Salah satu yang kini membuat Purwakarta semakin terkenal adalah Taman Air Mancur Sri Baduga Maharaja yang ada di Situ Buleud.

Taukah anda, dibalik terkenalnya Kabupaten Purwakarta sejak zaman Bupati Dedi Mulyadi hingga saat ini, ada sosok putra daerah yang turut berkontribusi terhadap pembangunan wilayah ini.

Siapakah dia? Ya, dia adalah H Asep Supriatna S.IP, S.AN, M.M. Asep Supriatna atau akrab disapa Kang Asep, merupakan sosok pejabat asli dari Purwakarta.

Asep Supriatna, pria kelahiran 18 Desember 1979. Dia merupakan bungsu dari tiga bersaudara dari pasangan Danu (Alm) dan Hj Wati yang akrab disapa Abu.

Asep Supriatna lahir dari pasangan petani yang tinggal di Kelurahan Munjul Jaya, Kecamatan Purwakarta. Adapun kampungnya ini, berada di ujung timur kelurahan tersebut.

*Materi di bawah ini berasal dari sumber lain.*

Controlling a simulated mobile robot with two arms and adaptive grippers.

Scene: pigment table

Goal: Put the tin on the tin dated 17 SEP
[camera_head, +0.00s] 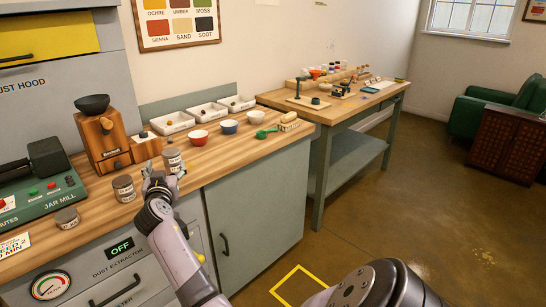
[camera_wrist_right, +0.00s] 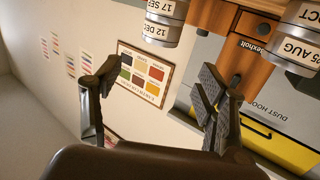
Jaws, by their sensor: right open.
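In the right wrist view, which is upside down, a grey tin labelled 12 DEC (camera_wrist_right: 158,33) sits directly on the tin labelled 17 SEP (camera_wrist_right: 165,9). In the head view this pair appears to be the tall grey stack (camera_head: 173,160) just beyond my right gripper (camera_head: 160,181). My right gripper is open; its two fingers (camera_wrist_right: 160,88) show nothing between them. The tins are apart from the fingers in the wrist view. A tin labelled 05 AUG (camera_wrist_right: 296,46) shows at the right edge there, beside an OCT label. My left gripper is not in view.
Other grey tins stand on the bench, one at centre left (camera_head: 123,189) and one near the front (camera_head: 66,218). A wooden grinder (camera_head: 103,138), a green jar mill (camera_head: 40,185) and small bowls (camera_head: 197,138) stand around. The bench front edge is clear right of the gripper.

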Asep Supriatna, sejak duduk di bangku SMA kemudian melanjutkan ke Universitas Padjajaran (Unpad) memang sudah sangat vokal dan kritis. Bahkan, kecerdasannya terlihat di usia remajanya.

Asep kuliah mengambil jurusan Ilmu Pemerintahan Fakultas Ilmu Sosial Ilmu Politik Unpad kampus Jatinangor, Sumedang.

Sejak kuliah, dia merupakan mahasiswa yang aktif. Bahkan, menjadi penginisiasi lahirnya organisasi kedaerahan atas nama mahasiswa asal Purwakarta, saat itu dinamakan Ikawatama.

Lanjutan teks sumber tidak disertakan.